43 million to fall into financial 'guidance gap'
24 January 2013
A report by Cass Consulting Professor Andrew Clare, in collaboration with Fidelity Worldwide Investment, suggests that as many as 43 million Britons could fall into a financial "guidance gap" as a result of the Retail Distribution Review (RDR).
The gap will comprise those people that will be without professional financial advice in the RDR world and that will not have the confidence or knowledge to make their own decisions investment decisions but who, nevertheless, will be in need of financial guidance in order to maintain the health of their personal finances.
The report estimates the total investible wealth of this group is approximately £440billion.
It also said that it is "very possible" that more people could fall into the guidance gap over time.
The survey suggests that the average level of investible assets needed to make a consumer commercially viable to an adviser is approximately £61,000. 75% of the UK's adult population did not have current investible assets above this level, while a further 19% preferred not to reveal the size of these assets.
The research concluded that only 31% of advisers expected to keep most of their clients.
The report also found that just 14% or 7 million UK adults say that they are likely to pay a fee for advice although 50% said that they would use a guidance service instead.
Andrew Clare, Professor of Asset Management at Cass, said: "Sound finances are as important to our well being as sound health.
In the absence of financial advice, trusted sources will need to provide help for those who fall into the guidance gap as they either continue their investing journey or as they look for ways to begin it.
The challenge for the finance industry in coming years will be to find ways of guiding this wealth for the long-term benefit of its owners.
This report should serve as a wake-up call to both Government and the industry that good alternatives must be developed."

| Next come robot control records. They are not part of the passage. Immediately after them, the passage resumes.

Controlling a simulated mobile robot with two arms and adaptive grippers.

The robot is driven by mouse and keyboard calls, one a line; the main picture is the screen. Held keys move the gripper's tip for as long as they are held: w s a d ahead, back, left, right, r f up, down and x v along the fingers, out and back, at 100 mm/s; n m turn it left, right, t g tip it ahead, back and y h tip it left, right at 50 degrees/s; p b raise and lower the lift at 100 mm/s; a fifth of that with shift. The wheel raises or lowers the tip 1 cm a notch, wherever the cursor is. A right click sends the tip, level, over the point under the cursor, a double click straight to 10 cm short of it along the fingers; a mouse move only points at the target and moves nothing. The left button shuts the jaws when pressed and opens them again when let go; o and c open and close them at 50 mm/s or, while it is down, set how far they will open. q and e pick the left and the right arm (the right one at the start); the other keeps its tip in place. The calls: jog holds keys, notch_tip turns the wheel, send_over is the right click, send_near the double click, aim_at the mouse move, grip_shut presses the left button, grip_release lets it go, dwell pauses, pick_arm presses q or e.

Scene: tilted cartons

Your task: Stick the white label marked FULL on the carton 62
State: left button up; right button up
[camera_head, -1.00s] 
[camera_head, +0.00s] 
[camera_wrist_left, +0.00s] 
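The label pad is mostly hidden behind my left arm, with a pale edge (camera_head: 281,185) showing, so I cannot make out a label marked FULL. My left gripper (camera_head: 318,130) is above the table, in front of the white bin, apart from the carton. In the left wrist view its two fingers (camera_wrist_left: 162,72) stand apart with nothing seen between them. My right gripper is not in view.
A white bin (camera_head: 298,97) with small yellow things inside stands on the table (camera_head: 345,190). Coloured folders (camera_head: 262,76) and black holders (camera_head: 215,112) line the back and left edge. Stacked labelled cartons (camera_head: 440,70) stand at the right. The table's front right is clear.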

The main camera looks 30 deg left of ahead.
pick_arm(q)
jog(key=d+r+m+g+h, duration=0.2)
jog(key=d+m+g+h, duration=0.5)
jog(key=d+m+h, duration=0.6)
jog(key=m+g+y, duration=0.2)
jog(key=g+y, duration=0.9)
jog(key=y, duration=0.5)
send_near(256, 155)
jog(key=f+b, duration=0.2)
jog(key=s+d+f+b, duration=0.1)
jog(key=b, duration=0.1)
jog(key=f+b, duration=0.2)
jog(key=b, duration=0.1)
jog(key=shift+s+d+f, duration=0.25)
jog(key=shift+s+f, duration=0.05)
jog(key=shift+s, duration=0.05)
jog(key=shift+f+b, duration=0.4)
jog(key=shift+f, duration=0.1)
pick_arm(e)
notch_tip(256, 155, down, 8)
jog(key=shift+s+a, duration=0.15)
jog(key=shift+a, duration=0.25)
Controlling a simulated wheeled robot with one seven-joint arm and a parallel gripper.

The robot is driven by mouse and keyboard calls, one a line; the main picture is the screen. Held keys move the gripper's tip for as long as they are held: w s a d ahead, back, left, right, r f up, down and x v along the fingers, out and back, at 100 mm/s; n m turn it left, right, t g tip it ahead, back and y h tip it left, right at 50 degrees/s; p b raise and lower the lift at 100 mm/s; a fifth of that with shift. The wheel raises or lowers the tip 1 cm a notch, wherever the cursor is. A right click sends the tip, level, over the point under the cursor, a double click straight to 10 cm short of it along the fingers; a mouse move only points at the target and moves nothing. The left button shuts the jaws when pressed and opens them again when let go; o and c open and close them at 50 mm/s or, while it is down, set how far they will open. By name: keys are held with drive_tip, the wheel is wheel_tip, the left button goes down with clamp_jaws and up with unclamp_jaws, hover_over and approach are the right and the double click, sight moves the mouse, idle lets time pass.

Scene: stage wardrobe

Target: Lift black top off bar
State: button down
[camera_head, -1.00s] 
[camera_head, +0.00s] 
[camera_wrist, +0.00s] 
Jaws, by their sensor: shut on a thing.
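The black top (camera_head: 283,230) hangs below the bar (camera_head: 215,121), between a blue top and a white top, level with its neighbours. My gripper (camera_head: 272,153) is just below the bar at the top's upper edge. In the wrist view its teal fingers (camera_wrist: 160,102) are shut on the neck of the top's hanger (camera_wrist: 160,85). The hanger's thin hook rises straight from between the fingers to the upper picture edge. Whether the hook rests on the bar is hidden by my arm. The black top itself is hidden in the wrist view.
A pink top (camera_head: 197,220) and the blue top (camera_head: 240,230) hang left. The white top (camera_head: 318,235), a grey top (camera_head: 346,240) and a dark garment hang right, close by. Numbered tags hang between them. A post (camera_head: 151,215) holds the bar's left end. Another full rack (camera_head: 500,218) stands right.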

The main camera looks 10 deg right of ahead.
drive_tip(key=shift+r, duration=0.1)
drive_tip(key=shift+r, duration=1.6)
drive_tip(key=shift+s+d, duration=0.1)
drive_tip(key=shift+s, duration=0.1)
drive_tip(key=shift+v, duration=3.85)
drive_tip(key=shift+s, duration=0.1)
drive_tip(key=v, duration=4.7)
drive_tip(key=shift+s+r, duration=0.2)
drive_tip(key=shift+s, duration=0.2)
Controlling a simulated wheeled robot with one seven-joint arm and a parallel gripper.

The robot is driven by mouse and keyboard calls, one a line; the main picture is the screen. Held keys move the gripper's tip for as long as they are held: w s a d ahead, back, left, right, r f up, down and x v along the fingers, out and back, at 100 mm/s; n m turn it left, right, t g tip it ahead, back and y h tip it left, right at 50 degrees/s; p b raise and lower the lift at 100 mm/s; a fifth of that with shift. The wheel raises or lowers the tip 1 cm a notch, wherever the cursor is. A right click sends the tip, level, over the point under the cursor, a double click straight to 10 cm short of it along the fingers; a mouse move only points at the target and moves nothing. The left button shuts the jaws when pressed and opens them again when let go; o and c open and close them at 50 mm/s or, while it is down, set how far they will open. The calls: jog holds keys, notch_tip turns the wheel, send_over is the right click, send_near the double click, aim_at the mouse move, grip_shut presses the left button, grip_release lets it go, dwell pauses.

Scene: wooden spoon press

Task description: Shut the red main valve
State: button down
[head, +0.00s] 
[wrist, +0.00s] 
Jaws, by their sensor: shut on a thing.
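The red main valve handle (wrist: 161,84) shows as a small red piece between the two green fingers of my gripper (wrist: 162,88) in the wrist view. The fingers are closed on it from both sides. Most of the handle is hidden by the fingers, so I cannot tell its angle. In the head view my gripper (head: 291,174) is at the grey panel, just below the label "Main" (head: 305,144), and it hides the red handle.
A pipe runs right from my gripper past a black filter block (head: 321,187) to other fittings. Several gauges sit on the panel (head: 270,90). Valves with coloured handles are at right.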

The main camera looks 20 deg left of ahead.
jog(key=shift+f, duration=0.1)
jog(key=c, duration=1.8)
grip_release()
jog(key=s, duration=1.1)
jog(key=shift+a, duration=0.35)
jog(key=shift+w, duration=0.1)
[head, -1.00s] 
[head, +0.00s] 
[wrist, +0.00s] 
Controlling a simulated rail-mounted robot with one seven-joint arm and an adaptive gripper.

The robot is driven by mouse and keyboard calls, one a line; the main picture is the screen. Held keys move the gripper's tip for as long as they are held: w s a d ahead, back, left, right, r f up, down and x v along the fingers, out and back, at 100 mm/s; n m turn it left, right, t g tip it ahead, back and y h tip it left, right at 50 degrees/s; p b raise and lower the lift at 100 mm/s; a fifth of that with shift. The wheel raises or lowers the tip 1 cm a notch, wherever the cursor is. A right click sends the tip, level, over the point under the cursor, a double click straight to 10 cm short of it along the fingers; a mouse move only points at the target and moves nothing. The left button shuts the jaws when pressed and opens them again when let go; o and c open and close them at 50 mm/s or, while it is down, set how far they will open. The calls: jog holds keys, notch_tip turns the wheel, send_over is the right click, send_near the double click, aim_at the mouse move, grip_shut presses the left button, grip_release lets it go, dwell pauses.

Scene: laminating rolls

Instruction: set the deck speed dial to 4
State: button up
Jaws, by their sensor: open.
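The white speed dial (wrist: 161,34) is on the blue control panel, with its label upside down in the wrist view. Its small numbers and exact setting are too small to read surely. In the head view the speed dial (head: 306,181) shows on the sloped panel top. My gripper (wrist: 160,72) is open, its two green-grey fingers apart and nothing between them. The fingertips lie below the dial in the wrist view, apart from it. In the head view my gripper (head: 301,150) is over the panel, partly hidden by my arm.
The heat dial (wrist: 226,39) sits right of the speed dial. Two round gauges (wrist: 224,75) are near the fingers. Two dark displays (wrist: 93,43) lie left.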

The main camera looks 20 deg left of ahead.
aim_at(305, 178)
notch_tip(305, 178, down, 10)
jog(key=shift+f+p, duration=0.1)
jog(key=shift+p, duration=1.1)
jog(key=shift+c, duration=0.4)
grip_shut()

Mark Till, Head of Personal Investing at Fidelity Worldwide Investment, added: "The RDR has very positive motives but it also creates unintended consequences for the consumer.
Without access to the information they need to help them make decisions, there is a risk savers could make the wrong choices or, worse, be put off saving altogether. However, the picture is not all bad; our research identifies an appetite for guidance among both investors and non-investors who want to be pointed in the right direction without giving up control of their financial decisions.
This is a watershed moment for savers who have the chance to become more engaged and take responsibility for their financial future. However they can only do so if the industry steps up to the mark and provides its customers with the tools and information to guide them towards the right financial decisions."